### DESCRIPTION OF THE TASK
Copy all the material that follows, keeping every character the same.

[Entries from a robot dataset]
....................

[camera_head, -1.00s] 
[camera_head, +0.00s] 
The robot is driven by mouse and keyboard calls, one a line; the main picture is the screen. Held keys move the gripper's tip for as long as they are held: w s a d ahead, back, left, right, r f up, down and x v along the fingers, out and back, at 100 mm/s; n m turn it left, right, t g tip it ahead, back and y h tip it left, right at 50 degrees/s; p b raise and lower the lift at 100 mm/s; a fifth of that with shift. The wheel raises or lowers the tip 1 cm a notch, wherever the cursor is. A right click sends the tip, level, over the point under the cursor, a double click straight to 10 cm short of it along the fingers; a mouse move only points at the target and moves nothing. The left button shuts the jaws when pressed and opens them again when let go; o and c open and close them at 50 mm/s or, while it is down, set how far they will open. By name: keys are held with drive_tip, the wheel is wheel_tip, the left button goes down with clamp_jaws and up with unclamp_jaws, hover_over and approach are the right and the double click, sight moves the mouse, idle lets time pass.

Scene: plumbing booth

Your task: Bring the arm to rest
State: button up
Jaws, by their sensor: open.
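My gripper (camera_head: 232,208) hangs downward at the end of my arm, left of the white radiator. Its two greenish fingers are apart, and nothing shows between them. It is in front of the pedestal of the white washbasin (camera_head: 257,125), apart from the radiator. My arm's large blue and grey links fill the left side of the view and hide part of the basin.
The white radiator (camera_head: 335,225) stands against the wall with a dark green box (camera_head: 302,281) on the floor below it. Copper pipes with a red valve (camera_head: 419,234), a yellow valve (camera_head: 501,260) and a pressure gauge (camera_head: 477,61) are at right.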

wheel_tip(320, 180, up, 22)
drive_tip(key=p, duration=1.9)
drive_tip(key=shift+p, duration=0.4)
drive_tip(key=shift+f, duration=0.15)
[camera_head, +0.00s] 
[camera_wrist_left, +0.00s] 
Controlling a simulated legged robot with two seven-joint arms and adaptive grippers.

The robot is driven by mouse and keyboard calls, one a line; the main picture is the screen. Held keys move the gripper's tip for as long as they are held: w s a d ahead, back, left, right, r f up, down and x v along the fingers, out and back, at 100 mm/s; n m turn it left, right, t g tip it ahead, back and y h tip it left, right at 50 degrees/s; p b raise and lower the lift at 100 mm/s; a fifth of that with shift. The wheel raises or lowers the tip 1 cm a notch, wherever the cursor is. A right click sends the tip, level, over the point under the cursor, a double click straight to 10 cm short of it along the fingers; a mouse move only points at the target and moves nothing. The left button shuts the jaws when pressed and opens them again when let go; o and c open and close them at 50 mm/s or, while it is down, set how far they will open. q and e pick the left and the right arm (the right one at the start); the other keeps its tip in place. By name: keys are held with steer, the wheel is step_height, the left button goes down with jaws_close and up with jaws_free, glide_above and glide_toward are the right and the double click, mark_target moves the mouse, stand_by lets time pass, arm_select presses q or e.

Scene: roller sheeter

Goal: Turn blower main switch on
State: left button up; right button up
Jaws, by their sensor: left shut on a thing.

....................

### COMPLETE RESPONSE
[camera_head, -1.00s] 
[camera_head, +0.00s] 
The robot is driven by mouse and keyboard calls, one a line; the main picture is the screen. Held keys move the gripper's tip for as long as they are held: w s a d ahead, back, left, right, r f up, down and x v along the fingers, out and back, at 100 mm/s; n m turn it left, right, t g tip it ahead, back and y h tip it left, right at 50 degrees/s; p b raise and lower the lift at 100 mm/s; a fifth of that with shift. The wheel raises or lowers the tip 1 cm a notch, wherever the cursor is. A right click sends the tip, level, over the point under the cursor, a double click straight to 10 cm short of it along the fingers; a mouse move only points at the target and moves nothing. The left button shuts the jaws when pressed and opens them again when let go; o and c open and close them at 50 mm/s or, while it is down, set how far they will open. By name: keys are held with drive_tip, the wheel is wheel_tip, the left button goes down with clamp_jaws and up with unclamp_jaws, hover_over and approach are the right and the double click, sight moves the mouse, idle lets time pass.

Scene: plumbing booth

Your task: Bring the arm to rest
State: button up
Jaws, by their sensor: open.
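My gripper (camera_head: 232,208) hangs downward at the end of my arm, left of the white radiator. Its two greenish fingers are apart, and nothing shows between them. It is in front of the pedestal of the white washbasin (camera_head: 257,125), apart from the radiator. My arm's large blue and grey links fill the left side of the view and hide part of the basin.
The white radiator (camera_head: 335,225) stands against the wall with a dark green box (camera_head: 302,281) on the floor below it. Copper pipes with a red valve (camera_head: 419,234), a yellow valve (camera_head: 501,260) and a pressure gauge (camera_head: 477,61) are at right.

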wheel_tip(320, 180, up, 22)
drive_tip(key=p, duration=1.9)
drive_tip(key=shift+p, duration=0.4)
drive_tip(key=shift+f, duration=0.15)
[camera_head, +0.00s] 
[camera_wrist_left, +0.00s] 
Controlling a simulated legged robot with two seven-joint arms and adaptive grippers.

The robot is driven by mouse and keyboard calls, one a line; the main picture is the screen. Held keys move the gripper's tip for as long as they are held: w s a d ahead, back, left, right, r f up, down and x v along the fingers, out and back, at 100 mm/s; n m turn it left, right, t g tip it ahead, back and y h tip it left, right at 50 degrees/s; p b raise and lower the lift at 100 mm/s; a fifth of that with shift. The wheel raises or lowers the tip 1 cm a notch, wherever the cursor is. A right click sends the tip, level, over the point under the cursor, a double click straight to 10 cm short of it along the fingers; a mouse move only points at the target and moves nothing. The left button shuts the jaws when pressed and opens them again when let go; o and c open and close them at 50 mm/s or, while it is down, set how far they will open. q and e pick the left and the right arm (the right one at the start); the other keeps its tip in place. By name: keys are held with steer, the wheel is step_height, the left button goes down with jaws_close and up with jaws_free, glide_above and glide_toward are the right and the double click, mark_target moves the mouse, stand_by lets time pass, arm_select presses q or e.

Scene: roller sheeter

Goal: Turn blower main switch on
State: left button up; right button up
Jaws, by their sensor: left shut on a thing.

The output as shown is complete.